Russia

1/13 August 1828. The Ambassador of Russia in Constantinople, Count Alexandre de Ribeaupierre, sends a letter to Governor of Greece Ioannis Kapodistrias from Corfu, where the Ambassadors of the three Great Powers convene, asking him for statistics to be used during the Conference. He also informs the Governor that they will travel to Poros, where they will continue discussions on the borders of Greece as a result of the Treaty of London of 1827. The communication between Kapodistrias and the Ambassadors, while the latter were in Corfu, is considered as initial recognition of the Greek Government by the three Powers before the establishment of formal diplomatic relations.

7/19 September 1828. In a letter addressed to Panellinion (advisory body created by Kapodistrias), Governor Ioannis Kapodistrias announces, inter alia, the accreditation of the first Russian Ambassador (with the rank of Resident) in Greece, Marco Bulgari, who presented his credentials to the Greek Governor the day before.

(Source: Correspondance du comte J. Capodistrias, présidentde la Grèce: T. B’. Genève, 1839. Digitization: University of Crete, anemi.lib.uoc.gr)

Russian Minister Resident Marco Bulgari announces that Spyridon Kalogerakis is appointed Consul of Russia in Patras

17/29 November 1828. Russian Minister Resident Marco Bulgari announces that Spyridon Kalogerakis is appointed Consul of Russia in Patras and asks that the local authorities be notified accordingly.

16/28 May 1833. The Consul of Bavaria in St.

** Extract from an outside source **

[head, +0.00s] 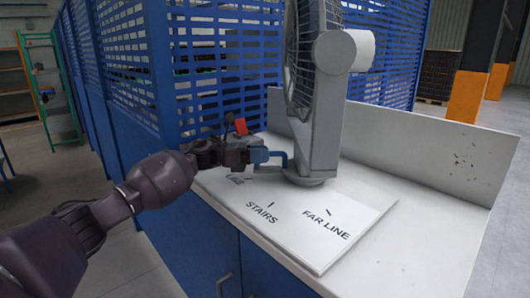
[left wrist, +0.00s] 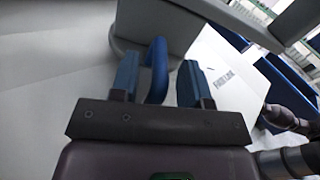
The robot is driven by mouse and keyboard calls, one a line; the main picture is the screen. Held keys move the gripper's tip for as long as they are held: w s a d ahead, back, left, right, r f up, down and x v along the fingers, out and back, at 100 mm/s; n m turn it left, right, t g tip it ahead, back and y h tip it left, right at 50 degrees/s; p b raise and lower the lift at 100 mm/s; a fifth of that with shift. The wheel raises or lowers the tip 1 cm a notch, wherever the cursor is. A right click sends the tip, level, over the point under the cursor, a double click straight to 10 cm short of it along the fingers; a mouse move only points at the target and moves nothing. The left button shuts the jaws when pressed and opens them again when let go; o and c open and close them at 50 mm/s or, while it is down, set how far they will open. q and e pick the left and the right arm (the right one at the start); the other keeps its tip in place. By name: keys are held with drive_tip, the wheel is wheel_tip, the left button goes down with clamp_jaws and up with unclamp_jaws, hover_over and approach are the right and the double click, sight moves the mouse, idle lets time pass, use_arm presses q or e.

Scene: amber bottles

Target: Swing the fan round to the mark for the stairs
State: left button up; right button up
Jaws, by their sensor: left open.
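The grey fan (head: 325,105) stands upright on a round foot on a white board (head: 345,245). A blue loop handle (head: 283,154) sticks out low on the fan's left side, toward my left gripper (head: 262,155). In the left wrist view my left gripper (left wrist: 157,82) is open, with the blue handle (left wrist: 157,68) between its fingers, nearer the left one; contact cannot be told. The STAIRS mark (head: 262,212) is printed on the board left of the FAR LINE mark (head: 326,225). A third label (head: 236,180) is mostly hidden by my gripper. My right gripper is not in view.
The board lies on a white bench top (head: 390,265) with a raised back panel (head: 420,150) and blue cabinet doors below. A blue mesh cage (head: 215,65) stands close behind my left arm. The bench is clear in front and to the right of the board.

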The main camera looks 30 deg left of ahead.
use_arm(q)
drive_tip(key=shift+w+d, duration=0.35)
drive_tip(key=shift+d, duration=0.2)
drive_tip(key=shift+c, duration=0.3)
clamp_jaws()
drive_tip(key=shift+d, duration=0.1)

Petersburg, Friedrich Wilhelm Walz, confirms that he undertakes the protection of Greek citizens, in the context of the Greek-Bavarian Treaty of 20 October / 1 November 1832, thereby creating one of the Greek-Bavarian Consulates established after the arrival of Othon. In this context, the Embassy of Bavaria in Russia informed the Russian Ministry of Foreign Affairs that all Bavarian Consulates in Russia will undertake the protection of Greek nationals as well.

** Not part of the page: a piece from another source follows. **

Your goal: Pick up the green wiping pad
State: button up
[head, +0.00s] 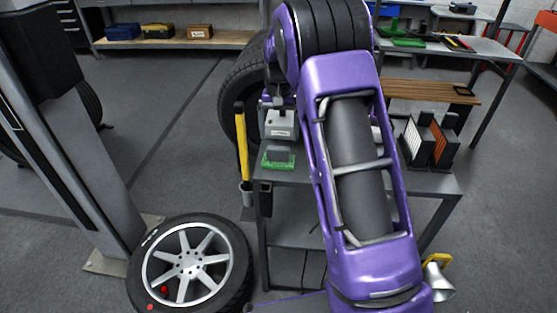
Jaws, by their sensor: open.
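The green wiping pad (278,163) lies near the left edge of the grey metal table, with a dark grey block on its top. A grey box with a white label (280,127) is just behind it. My purple arm rises from the lower right and bends over at the top. My gripper (276,101) shows small and dark below the bend, near the top of the grey box and apart from the pad. It is open; its fingers are hard to make out. The arm hides much of the table's middle.
A yellow-handled tool (242,145) stands at the table's left side. An upright rack with dark and orange panels (430,140) is on the right. A wheel (190,262) lies on the floor at the lower left, beside a grey post (75,150).

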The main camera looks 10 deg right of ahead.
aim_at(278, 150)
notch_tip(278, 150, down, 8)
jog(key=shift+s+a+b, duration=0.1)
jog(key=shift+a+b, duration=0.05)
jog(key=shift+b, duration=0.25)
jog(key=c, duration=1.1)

5/17 October 1833. Decree nominating the first Ambassador of Greece in St. Petersburg, General Richard Church. Church was a philhellene British military officer from Ireland, who in the period 1827-1829 was appointed Commander-in-Chief of the Land Forces of the Greek Army. His nomination as Ambassador of Greece in Russia, which was made in recognition of his services to the country, was not approved by Czar Nicholas and Church never went to St. Petersburg.

18[30] November 1833. Letter from Czar Nicholas I of Russia to King Othon of Greece after the visit of Ambassador of Greece in Paris Michael Soutzos to the former. Soutzos conveyed Otho’s letter of gratitude for Russia’s help in the Greek Independence. In his letter, the Czar expresses his satisfaction for the visit and for Othon’s ascension to the Greek throne.

6/18 December 1833. Minister of Foreign Affairs Alexandros Mavrokordatos informs Greek Ambassador in Paris Michael Soutzos, who is in St. Petersburg, that the Czar did not approve the nomination of General Church as Ambassador of Greece in Russia. Therefore, King Othon considers that Soutzos should remain in St. Petersburg as Ambassador, if this choice is approved by the Czar.

29 January / 10 February 1834. The Regency announces the decision to transfer Michael Soutzos from Paris to St. Petersburg and instructs the Ministry of Foreign Affairs to prepare the appropriate credential letters.

4/16 August 1834. Nomination decree and oath protocol of the Consul of Greece in Odessa K. Manos.